• EXERCISE PROMPT
Locate "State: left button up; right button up" in the listing. Transcribe the line that contains it and every line that follows, through the last, omitting all pictures.

• DATA BLOCK

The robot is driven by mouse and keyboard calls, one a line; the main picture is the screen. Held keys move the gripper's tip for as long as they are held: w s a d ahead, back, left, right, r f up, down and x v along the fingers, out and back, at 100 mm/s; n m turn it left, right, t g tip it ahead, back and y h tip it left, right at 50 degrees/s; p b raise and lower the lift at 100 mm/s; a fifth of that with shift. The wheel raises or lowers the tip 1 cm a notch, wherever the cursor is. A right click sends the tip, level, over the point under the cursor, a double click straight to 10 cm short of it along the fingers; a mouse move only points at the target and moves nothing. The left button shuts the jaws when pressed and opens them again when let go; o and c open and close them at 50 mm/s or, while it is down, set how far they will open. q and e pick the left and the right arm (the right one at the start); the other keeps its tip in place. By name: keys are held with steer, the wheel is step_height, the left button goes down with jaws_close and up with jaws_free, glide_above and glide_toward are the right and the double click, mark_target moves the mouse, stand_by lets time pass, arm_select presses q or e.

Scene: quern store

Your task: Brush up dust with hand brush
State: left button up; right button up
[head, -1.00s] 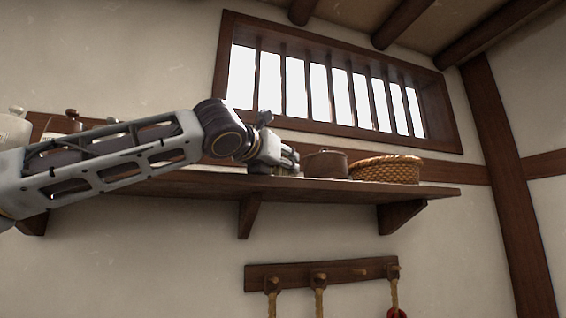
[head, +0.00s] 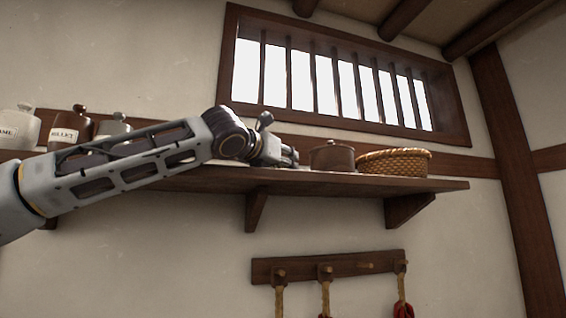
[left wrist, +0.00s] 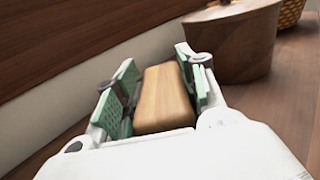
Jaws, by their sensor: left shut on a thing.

• SOLUTION FOR THIS TASK
State: left button up; right button up
[head, -1.00s] 
[head, +0.00s] 
[left wrist, +0.00s] 
Jaws, by their sensor: left shut on a thing.

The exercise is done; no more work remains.